__Stated exercise__
Copy the data exactly as it appears, and do not include any pictures.

•••

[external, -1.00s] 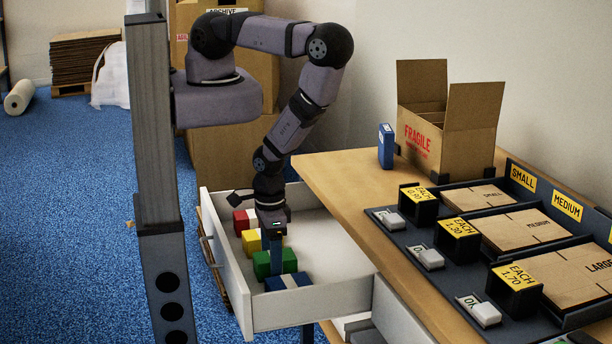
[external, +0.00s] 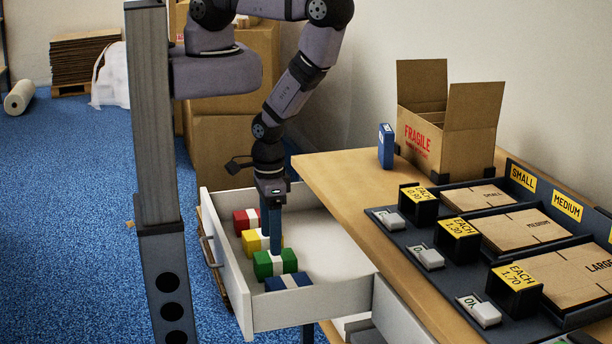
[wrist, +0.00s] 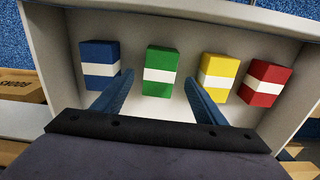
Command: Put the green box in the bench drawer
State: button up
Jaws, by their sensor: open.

•••

__Answer to this task__
[external, -1.00s] 
[external, +0.00s] 
[wrist, +0.00s] 
Command: Put the green box in the bench drawer
State: button up
Jaws, by their sensor: open.

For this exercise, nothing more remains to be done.